Excerpt from a dataset
- - - - -

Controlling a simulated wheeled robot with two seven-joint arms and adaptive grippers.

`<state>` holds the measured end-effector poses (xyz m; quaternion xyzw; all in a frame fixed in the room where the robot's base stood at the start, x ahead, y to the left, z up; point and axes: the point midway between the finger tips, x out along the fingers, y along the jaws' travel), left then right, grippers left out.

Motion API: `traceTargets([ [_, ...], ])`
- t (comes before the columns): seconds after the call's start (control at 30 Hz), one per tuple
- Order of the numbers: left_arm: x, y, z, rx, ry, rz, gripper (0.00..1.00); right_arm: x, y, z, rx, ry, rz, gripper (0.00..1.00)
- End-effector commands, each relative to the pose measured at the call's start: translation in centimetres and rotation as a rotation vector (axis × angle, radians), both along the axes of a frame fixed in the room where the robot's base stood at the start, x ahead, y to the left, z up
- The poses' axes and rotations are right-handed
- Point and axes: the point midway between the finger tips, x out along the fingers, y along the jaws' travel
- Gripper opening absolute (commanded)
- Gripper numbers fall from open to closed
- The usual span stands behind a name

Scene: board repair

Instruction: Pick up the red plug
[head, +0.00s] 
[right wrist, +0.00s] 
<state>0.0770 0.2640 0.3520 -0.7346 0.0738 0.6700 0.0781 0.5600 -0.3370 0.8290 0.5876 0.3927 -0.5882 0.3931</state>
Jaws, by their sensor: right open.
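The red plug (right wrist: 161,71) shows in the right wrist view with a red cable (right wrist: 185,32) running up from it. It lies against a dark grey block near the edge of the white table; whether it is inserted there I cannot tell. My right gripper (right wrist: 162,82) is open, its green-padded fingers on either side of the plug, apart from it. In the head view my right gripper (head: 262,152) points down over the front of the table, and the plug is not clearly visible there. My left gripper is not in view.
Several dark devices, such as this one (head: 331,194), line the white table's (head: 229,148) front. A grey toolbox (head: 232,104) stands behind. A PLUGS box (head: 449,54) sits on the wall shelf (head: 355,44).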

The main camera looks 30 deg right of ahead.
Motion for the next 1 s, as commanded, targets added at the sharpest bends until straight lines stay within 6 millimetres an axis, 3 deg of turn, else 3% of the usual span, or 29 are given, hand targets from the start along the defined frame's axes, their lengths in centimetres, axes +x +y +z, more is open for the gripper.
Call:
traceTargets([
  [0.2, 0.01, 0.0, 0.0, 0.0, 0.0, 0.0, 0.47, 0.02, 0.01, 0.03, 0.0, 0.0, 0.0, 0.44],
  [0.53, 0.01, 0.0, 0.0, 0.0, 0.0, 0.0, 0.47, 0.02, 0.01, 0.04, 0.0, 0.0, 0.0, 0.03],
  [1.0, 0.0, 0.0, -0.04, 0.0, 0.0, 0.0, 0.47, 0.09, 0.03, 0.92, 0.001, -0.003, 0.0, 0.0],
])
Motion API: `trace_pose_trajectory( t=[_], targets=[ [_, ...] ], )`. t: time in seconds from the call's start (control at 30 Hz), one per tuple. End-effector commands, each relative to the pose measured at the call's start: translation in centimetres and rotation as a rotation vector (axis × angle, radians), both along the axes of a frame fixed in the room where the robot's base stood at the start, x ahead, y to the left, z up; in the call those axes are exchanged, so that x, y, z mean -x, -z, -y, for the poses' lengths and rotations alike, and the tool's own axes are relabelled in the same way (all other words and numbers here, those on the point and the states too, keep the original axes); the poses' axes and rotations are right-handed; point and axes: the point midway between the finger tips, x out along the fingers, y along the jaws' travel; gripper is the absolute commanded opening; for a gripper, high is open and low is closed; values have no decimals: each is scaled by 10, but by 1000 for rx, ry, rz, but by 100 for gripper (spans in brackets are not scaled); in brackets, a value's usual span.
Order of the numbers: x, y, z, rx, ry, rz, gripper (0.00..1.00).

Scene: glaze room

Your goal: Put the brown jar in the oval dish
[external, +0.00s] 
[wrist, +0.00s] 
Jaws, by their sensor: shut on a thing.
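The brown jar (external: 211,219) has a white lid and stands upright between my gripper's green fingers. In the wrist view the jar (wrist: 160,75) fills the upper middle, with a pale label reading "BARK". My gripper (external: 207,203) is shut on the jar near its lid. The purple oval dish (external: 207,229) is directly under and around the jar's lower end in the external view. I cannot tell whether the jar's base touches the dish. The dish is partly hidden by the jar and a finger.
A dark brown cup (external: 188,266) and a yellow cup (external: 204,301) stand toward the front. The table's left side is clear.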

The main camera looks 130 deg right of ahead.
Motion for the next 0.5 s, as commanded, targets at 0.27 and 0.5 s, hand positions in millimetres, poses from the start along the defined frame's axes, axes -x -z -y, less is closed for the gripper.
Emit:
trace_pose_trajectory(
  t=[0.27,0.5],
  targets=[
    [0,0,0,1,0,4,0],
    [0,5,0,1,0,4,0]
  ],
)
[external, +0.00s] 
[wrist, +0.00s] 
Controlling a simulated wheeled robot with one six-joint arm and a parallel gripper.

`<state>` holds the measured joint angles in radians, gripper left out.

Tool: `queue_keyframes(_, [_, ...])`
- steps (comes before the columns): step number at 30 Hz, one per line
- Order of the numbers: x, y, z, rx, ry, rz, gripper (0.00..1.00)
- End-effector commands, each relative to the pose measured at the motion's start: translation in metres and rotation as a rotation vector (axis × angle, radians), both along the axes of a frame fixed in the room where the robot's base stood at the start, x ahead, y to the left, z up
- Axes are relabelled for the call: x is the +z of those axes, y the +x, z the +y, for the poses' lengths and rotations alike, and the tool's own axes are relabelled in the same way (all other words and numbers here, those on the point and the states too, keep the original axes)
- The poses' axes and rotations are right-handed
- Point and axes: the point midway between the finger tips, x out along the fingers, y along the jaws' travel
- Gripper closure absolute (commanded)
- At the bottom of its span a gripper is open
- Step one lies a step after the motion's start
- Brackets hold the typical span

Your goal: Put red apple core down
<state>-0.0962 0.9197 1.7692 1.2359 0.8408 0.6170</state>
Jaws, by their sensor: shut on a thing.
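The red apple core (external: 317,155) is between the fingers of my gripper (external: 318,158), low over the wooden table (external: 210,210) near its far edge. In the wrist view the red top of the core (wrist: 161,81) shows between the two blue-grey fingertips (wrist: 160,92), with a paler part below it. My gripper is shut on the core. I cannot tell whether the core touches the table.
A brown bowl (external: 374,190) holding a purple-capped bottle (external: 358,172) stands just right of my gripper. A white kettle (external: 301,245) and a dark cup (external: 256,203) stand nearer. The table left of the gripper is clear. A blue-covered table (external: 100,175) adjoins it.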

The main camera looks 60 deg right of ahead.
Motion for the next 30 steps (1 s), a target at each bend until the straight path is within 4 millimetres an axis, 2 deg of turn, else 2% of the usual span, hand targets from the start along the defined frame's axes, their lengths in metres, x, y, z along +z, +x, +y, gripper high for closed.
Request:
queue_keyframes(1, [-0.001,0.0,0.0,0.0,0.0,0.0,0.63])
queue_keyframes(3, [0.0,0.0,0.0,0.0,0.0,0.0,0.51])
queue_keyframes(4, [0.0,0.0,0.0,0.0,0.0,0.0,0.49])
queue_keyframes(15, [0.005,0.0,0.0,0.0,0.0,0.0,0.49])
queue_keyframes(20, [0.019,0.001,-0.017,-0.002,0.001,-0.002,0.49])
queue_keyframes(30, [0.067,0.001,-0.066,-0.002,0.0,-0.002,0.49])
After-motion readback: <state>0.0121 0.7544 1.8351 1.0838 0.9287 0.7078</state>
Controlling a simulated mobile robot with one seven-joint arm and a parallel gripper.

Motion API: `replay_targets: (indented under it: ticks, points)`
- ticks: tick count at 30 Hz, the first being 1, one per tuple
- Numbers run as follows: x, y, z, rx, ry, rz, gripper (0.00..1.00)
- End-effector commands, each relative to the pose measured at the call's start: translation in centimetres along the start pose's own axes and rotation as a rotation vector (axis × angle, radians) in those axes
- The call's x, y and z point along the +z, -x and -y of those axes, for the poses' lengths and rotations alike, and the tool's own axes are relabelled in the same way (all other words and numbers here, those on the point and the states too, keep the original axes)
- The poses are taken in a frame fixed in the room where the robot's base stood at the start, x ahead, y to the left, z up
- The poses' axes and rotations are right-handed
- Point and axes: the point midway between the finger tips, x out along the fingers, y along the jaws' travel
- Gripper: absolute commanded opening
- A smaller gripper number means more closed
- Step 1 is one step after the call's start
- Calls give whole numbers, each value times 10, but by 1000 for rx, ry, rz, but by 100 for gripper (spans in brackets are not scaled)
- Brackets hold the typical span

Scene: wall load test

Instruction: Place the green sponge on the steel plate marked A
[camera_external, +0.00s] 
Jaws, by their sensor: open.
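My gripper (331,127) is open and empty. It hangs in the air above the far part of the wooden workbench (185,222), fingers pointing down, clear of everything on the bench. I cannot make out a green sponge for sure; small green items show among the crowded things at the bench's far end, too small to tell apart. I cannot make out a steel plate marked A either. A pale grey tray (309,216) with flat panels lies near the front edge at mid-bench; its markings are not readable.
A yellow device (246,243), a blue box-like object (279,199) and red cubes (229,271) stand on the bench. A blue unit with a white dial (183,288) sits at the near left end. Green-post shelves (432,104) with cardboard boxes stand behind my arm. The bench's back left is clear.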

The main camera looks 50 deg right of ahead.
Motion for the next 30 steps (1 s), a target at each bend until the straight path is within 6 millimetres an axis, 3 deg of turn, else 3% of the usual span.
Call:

- - - - -

**Goal of the exercise**: Working from the listing above, pick out every line that has "Your" and copy it.

**Problem solution**:
Your goal: Put the brown jar in the oval dish
Your goal: Put red apple core down

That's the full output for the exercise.